Jakarta, CNBC Indonesia - International Monetary Fund (IMF) merilis dokumen berjudul "IMF Executive Board Concludes 2023 Article IV Consultation with Indonesia", pada 25 Juni 2023. Dalam laporan tersebut IMF meminta pemerintah mempertimbangkan penghapusan bertahap kebijakan hilirisasi untuk meningkatkan nilai tambah produksi. 

Sebagai reaksi, Menteri Investasi/Kepala Badan Koordinasi Penanaman Modal (BKPM) Bahlil Lahadalia tidak terima atas pertimbangan IMF itu. Bahlil menyebut kebijakan hilirisasi Indonesia sudah harga mati dan telah berhasil menguntungkan negara hingga US$ 30 miliar atau Rp 450 triliun. 

Intervensi IMF terhadap Indonesia sebenarnya bukan kali ini saja terjadi. Jika kita membuka buku sejarah, maka bukan kali ini saja IMF melakukan hal tersebut. Sejak kemerdekaan, IMF beberapa kali ikut campur urusan Indonesia dan terkadang menimbulkan konflik dan jejak berdarah.


Soekarno anti-IMF

Perkenalan pertama Indonesia dengan IMF dan institusi ekonomi serupa bernama Bank Dunia terjadi pada tahun 1954. Indonesia meresmikan hubungannya lewat UU No. 5 Tahun 1954 tentang Keanggotaan Republik Indonesia dari IMF dan IBRD (nama lama Bank Dunia). 

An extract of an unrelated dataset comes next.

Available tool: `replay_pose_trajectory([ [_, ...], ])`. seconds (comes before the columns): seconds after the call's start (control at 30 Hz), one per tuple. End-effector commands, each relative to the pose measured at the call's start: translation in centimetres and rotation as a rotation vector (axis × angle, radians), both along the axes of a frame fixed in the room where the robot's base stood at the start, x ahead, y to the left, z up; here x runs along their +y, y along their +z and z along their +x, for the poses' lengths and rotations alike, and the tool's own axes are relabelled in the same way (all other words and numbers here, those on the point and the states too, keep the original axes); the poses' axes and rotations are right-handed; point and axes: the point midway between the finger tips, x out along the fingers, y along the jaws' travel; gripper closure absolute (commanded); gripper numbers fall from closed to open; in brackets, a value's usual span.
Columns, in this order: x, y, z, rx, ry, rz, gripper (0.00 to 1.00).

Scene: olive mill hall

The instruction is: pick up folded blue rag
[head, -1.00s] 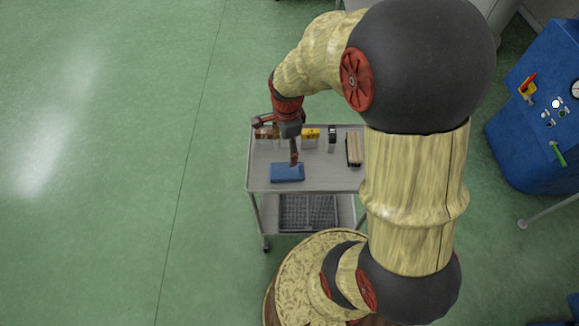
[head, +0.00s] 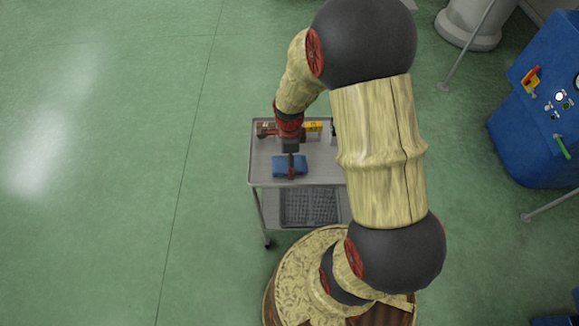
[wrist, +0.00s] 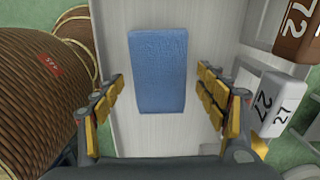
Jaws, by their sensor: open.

Amiruddin Al-Rabab dalam Ekonomi Berdikari Sukarno (2014) menyebut lewat regulasi tersebut, IMF pernah datang ke Indonesia untuk memberikan masukan atas krisis yang mendera pada 1962. IMF ingin Indonesia melakukan liberalisasi ekonomi, seperti pengetatan fiskal dan kredit, serta penghapusan subsidi. Dengan cara ini ditambah bantuan US$ 30 Juta, IMF percaya inflasi ratusan persen saat itu di Indonesia bisa teratasi dan Soekarno pun tetap bisa melakukan politik mercusuar-nya. 

Namun, pandangan politik dan ekonomi Sukarno jelas tak memberikan tempat untuk masukan IMF. Soekarno yang pernah menyerang AS dengan kalimat "Go to hell with your aid!" jelas menolak mentah-mentah saran IMF tersebut. 

Dalam pandangan proklamator itu, tulis Rex Mortimer dalam Indonesian Communism Under Sukarno (1974), saran IMF tersebut diartikan sebagai upaya mengacak-acak kondisi Indonesia yang saat itu sedang berselisih dengan negara Barat usai Konfrontasi Indonesia-Malaysia. Soekarno yang anti-imperialisme Barat juga membuatnya anti-IMF. Dari sini, api perselisihan pun muncul dan kian membara. Puncaknya, Soekarno secara resmi menarik bantuan pada Agustus 1965, 2 bulan sebelum kekuasaannya runtuh. 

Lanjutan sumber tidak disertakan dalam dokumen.